***** PROVIDED DATA

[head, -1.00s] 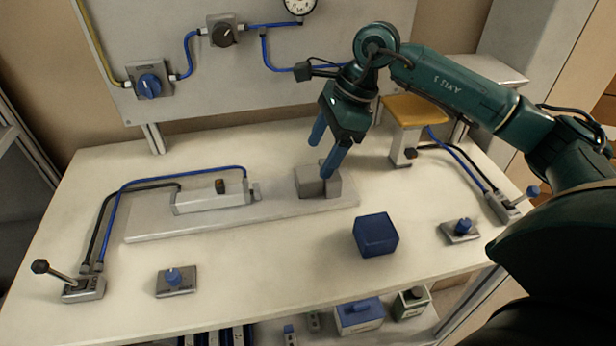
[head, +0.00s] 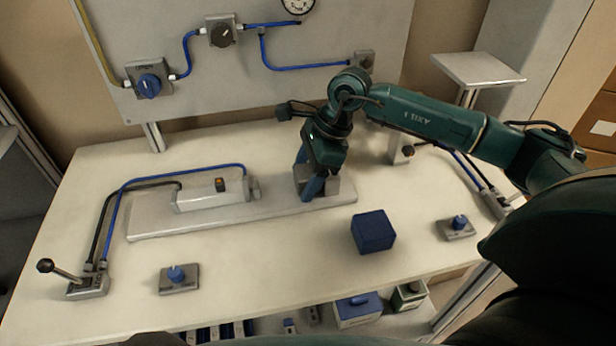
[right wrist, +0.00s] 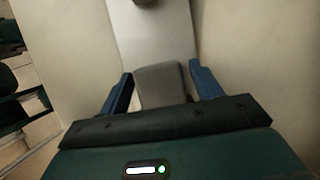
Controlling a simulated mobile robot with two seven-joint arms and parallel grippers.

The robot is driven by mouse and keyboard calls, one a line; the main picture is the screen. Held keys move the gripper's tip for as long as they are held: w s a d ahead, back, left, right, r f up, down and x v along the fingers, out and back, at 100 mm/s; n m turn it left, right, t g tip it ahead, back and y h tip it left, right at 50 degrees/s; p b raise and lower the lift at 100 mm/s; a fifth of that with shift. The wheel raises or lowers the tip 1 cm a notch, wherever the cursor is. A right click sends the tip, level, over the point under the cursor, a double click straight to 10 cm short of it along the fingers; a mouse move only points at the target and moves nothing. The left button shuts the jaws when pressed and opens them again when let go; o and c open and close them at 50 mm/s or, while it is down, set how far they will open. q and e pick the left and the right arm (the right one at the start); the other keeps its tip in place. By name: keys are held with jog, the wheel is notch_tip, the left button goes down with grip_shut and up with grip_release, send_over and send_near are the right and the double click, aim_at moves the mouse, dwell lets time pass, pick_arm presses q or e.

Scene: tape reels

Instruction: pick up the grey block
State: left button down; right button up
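The grey block (head: 341,188) sits at the right end of the light grey base plate (head: 240,217) on the table, partly hidden behind my right gripper. My right gripper (head: 307,183) points down over the block, its blue fingers reaching low around it. In the right wrist view the grey block (right wrist: 161,84) lies between the two spread fingers of my right gripper (right wrist: 162,88), with a gap showing on each side. The gripper is open and the block appears to rest on the plate. My left gripper is not in view.
A dark blue cube (head: 373,231) stands in front of the plate, to the right. A grey fixture with a blue hose (head: 210,196) is on the plate's left part. Knob boxes (head: 178,278) and a lever box (head: 86,283) stand along the front. The middle front is clear.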

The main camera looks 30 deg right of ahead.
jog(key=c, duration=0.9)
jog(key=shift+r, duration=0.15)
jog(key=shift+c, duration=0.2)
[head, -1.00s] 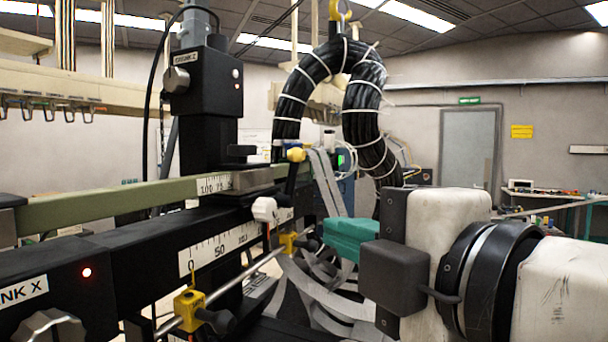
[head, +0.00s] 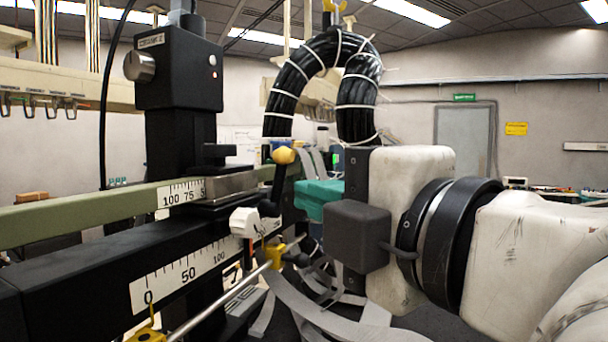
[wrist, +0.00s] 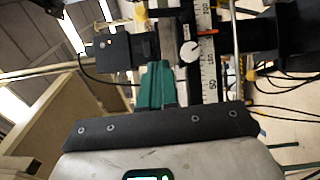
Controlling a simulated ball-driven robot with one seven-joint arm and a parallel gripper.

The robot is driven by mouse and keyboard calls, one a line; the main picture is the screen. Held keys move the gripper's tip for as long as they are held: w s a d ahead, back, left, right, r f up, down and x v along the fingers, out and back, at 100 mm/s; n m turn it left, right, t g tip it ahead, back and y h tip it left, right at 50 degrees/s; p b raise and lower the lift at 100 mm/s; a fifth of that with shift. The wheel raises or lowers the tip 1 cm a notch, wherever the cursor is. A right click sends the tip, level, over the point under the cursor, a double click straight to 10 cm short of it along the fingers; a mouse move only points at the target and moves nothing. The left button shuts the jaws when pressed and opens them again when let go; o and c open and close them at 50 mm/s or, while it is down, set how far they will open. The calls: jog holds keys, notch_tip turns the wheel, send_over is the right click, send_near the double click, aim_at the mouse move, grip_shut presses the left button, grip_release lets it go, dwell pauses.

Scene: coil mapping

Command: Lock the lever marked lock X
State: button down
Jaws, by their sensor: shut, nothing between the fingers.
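A black lever with a yellow knob (head: 284,156) stands on the carriage of the black scaled rail, its arm rising from beside the rail. I cannot read a "lock X" mark on it. A white knob-like block (head: 243,222) sits on the rail just left of and below it; a white round part also shows in the wrist view (wrist: 189,51). My gripper (head: 312,198) has teal fingers and is shut and empty, just right of the lever in the head view. The fingers also show in the wrist view (wrist: 156,70). Contact with the lever cannot be told.
The black rail with a white scale (head: 190,270) runs across the left. A green beam (head: 90,218) lies behind it, with a black column (head: 180,110) above. A steel rod with a yellow clamp (head: 275,256) runs in front. Thick black cables (head: 357,100) loop behind my gripper.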

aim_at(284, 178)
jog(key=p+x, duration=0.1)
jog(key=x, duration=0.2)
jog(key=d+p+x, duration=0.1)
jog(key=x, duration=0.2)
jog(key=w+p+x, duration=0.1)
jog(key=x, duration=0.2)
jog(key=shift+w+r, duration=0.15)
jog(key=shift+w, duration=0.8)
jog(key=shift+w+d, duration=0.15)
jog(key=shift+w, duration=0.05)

**********

SET PROBLEM
Repeat the records above verbatim, with no pictures in the result.

RESPONSE TO THE EXERCISE
[head, -1.00s] 
[head, +0.00s] 
[right wrist, +0.00s] 
Controlling a simulated mobile robot with two seven-joint arms and parallel grippers.

The robot is driven by mouse and keyboard calls, one a line; the main picture is the screen. Held keys move the gripper's tip for as long as they are held: w s a d ahead, back, left, right, r f up, down and x v along the fingers, out and back, at 100 mm/s; n m turn it left, right, t g tip it ahead, back and y h tip it left, right at 50 degrees/s; p b raise and lower the lift at 100 mm/s; a fifth of that with shift. The wheel raises or lowers the tip 1 cm a notch, wherever the cursor is. A right click sends the tip, level, over the point under the cursor, a double click straight to 10 cm short of it along the fingers; a mouse move only points at the target and moves nothing. The left button shuts the jaws when pressed and opens them again when let go; o and c open and close them at 50 mm/s or, while it is down, set how far they will open. q and e pick the left and the right arm (the right one at the start); the other keeps its tip in place. By name: keys are held with jog, the wheel is notch_tip, the left button goes down with grip_shut and up with grip_release, send_over and send_near are the right and the double click, aim_at moves the mouse, dwell lets time pass, pick_arm presses q or e.

Scene: tape reels

Instruction: pick up the grey block
State: left button down; right button up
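The grey block (head: 341,188) sits at the right end of the light grey base plate (head: 240,217) on the table, partly hidden behind my right gripper. My right gripper (head: 307,183) points down over the block, its blue fingers reaching low around it. In the right wrist view the grey block (right wrist: 161,84) lies between the two spread fingers of my right gripper (right wrist: 162,88), with a gap showing on each side. The gripper is open and the block appears to rest on the plate. My left gripper is not in view.
A dark blue cube (head: 373,231) stands in front of the plate, to the right. A grey fixture with a blue hose (head: 210,196) is on the plate's left part. Knob boxes (head: 178,278) and a lever box (head: 86,283) stand along the front. The middle front is clear.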

The main camera looks 30 deg right of ahead.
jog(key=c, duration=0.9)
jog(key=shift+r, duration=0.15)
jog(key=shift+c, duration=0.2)
[head, -1.00s] 
[head, +0.00s] 
[wrist, +0.00s] 
Controlling a simulated ball-driven robot with one seven-joint arm and a parallel gripper.

The robot is driven by mouse and keyboard calls, one a line; the main picture is the screen. Held keys move the gripper's tip for as long as they are held: w s a d ahead, back, left, right, r f up, down and x v along the fingers, out and back, at 100 mm/s; n m turn it left, right, t g tip it ahead, back and y h tip it left, right at 50 degrees/s; p b raise and lower the lift at 100 mm/s; a fifth of that with shift. The wheel raises or lowers the tip 1 cm a notch, wherever the cursor is. A right click sends the tip, level, over the point under the cursor, a double click straight to 10 cm short of it along the fingers; a mouse move only points at the target and moves nothing. The left button shuts the jaws when pressed and opens them again when let go; o and c open and close them at 50 mm/s or, while it is down, set how far they will open. The calls: jog holds keys, notch_tip turns the wheel, send_over is the right click, send_near the double click, aim_at the mouse move, grip_shut presses the left button, grip_release lets it go, dwell pauses.

Scene: coil mapping

Command: Lock the lever marked lock X
State: button down
Jaws, by their sensor: shut, nothing between the fingers.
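A black lever with a yellow knob (head: 284,156) stands on the carriage of the black scaled rail, its arm rising from beside the rail. I cannot read a "lock X" mark on it. A white knob-like block (head: 243,222) sits on the rail just left of and below it; a white round part also shows in the wrist view (wrist: 189,51). My gripper (head: 312,198) has teal fingers and is shut and empty, just right of the lever in the head view. The fingers also show in the wrist view (wrist: 156,70). Contact with the lever cannot be told.
The black rail with a white scale (head: 190,270) runs across the left. A green beam (head: 90,218) lies behind it, with a black column (head: 180,110) above. A steel rod with a yellow clamp (head: 275,256) runs in front. Thick black cables (head: 357,100) loop behind my gripper.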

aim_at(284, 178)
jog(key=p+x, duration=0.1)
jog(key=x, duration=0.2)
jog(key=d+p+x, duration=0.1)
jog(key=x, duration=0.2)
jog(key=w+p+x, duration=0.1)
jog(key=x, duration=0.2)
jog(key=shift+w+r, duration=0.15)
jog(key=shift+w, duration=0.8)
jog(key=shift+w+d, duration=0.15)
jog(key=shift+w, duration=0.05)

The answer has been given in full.